Phonenstien Flips Broken Samsung Into QWERTY Slider

The phone ecosystem these days is horribly boring compared to the innovation of a couple decades back. Your options include flat rectangles, and flat rectangles that fold in half and then break. [Marcin Plaza] wanted to think outside the slab, without reinventing the wheel. In an inspired bout of hacking, he flipped a broken Samsung zFlip 5 into a “new” phone.

There’s really nothing new in it; the guts all come from the donor phone. That screen? It’s the front screen that was on the top half of the zFlip, as you might have guessed from the cameras. Normally that screen is only used for notifications, but with the Samsung’s fancy folding OLED dead as Disco that needed to change. Luckily for [Marcin] Samsung has an app called Good Lock that already takes care of that. A little digging about in the menus is all it takes to get a launcher and apps on the small screen.

Because this is a modern phone, the whole thing is glued together, but that’s not important since [Marcin] is only keeping the screen and internals from the Samsung. The new case with its chunky four-bar linkage is a custom design fabbed out in CNC’d aluminum. (After a number of 3D Printed prototypes, of course. Rapid prototyping FTW!)

The bottom half of the slider contains a Blackberry Q10 keyboard, along with a battery and Magsafe connector. The Q10 keyboard is connected to a custom flex PCB with an Arduino Micro Pro that is moonlighting as a Human Input Device. Sure, that means the phone’s USB port is used by the keyboard, but this unit has wireless charging,so that’s not a great sacrifice. We particularly like the use of magnets to create a satisfying “snap” when the slider opens and closes.

Unfortunately, as much as we might love this concept, [Marcin] doesn’t feel the design is solid enough to share the files. While that’s disappointing, we can certainly relate to his desire to change it up in an era of endless flat rectangles.  This project is a lot more work than just turning a broken phone into a server, but it also seems like a lot more fun.

15 thoughts on “Phonenstien Flips Broken Samsung Into QWERTY Slider

  1. I strongly agree with the premise. I do not believe that the optimal handheld device is a large featureless rectangle. I wish manufacturers would seek out other local maxima.

    I love seeing hacks like this. The level of accessibility is low enough that most tinkerers could at least follow along and copy it, and probably even improve on it. There are lots of opportunities in this work to do even better, but that doesn’t make it any worse.
    I’m impressed with the functionality of the end result, despite the kludges.
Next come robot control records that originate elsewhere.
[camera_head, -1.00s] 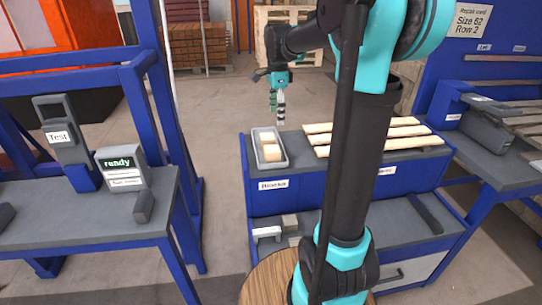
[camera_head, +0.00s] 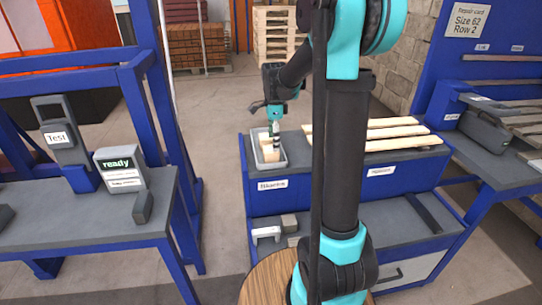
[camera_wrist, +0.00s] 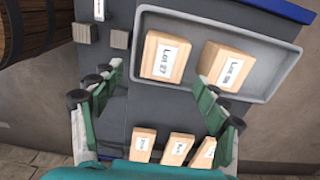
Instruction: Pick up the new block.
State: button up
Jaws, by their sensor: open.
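In the wrist view the block marked "Lot 27" (camera_wrist: 165,58) is left and another block with a lot label (camera_wrist: 226,66) is right, inside the tray (camera_wrist: 265,84). I cannot tell which is the new one. My gripper (camera_head: 275,133) is over the tray, partly covering the blocks. In the wrist view its fingers (camera_wrist: 160,100) are spread apart with nothing held between them.
Pale wooden slats (camera_head: 370,134) lie on the bench right of the tray; their labelled ends (camera_wrist: 178,148) show in the wrist view. A lower shelf holds small grey blocks (camera_head: 265,232). A left table carries a "ready" device (camera_head: 120,168).

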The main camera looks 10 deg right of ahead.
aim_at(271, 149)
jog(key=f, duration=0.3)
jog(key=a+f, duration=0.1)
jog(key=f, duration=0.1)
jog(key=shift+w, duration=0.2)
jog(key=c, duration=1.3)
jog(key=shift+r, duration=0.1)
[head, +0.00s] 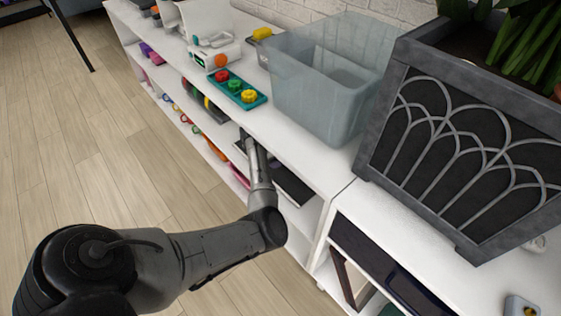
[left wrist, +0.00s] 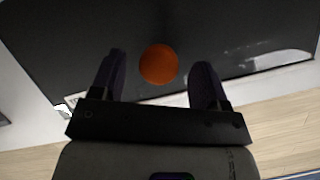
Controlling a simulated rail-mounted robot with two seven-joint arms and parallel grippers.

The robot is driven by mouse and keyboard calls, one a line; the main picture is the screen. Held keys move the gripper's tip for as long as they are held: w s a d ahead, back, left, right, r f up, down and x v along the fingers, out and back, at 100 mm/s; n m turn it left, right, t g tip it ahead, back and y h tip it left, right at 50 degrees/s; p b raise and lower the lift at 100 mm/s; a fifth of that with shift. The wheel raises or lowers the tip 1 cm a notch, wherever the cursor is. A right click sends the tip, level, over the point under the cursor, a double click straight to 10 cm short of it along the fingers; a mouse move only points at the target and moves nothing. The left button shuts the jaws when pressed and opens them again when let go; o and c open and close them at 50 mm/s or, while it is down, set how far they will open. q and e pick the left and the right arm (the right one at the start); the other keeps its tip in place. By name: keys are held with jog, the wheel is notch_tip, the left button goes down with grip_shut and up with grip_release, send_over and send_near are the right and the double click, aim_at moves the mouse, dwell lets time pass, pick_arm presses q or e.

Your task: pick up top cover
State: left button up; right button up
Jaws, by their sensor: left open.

    1. I agree in THEORY, but I’m also conscious of the fact that EVERY phone I’ve ever had with moving parts failed because of those parts. Every. Single. One. I’ve had flip phones that died because the hinges cracked, side-sliders that died because the ribbon cable for the keyboard side flexed itself in half… you name it.

      A featureless rectangle may not be the optimal form-factor, but it does seem to be the most resilient in my experience. The very fact that this project started as a hack to revive a dead zFlip with a folding screen (moving parts!) only reinforces that.

      (What’s taken out all of my phones WITHOUT moving parts? Battery swelling. 2/2, so far. Waiting to see, on the third. I’ve had it for 3 years now, and so far so good…)

    2. The days of feature phones were awesome, so much choice in the market and some really fun designs out there, these days, it’s hard to get excited about the new iDroid 37SE with added AI slop because they’re essentially all the same boring device with no distinguishing features if you cover up the badge.

      This hack is really fun.

  2. Tablets are as old as the Bible and more. It is a great form factor well proven. What do you want rods, khipu, or fish? In grade school in 1964 I briefly saw the future of the phone having seen one of those Bell Telephone infotainment shorts at the movies. I speculate I saw my own phone in my left hand. For years I wondered what the vertical black rectangle I glimpsed was, just a blank balloon thought like in a comic strip? Come this century then eventually I knew what it was.

  3. buncha old farts & negative nancies in the comments.
    This is a cool hack with quite a bit going into it but at the same time, feels like something I could have a go at. Maybe Dongle-ify an old phone + hub built into the custom case + postmarketOS = streaming/media device or a more polished phone server.

    None of those are new ideas but not everything has to be, it’s fun to just hack things together for the sake of it :)

  4. I am guessing you went for a variation on Frankenstein.
    Guess what? Stein is spelled stein (means ‘rock’ in German incidentally).
    And it’s always pronounced as in Einstein and never as steen.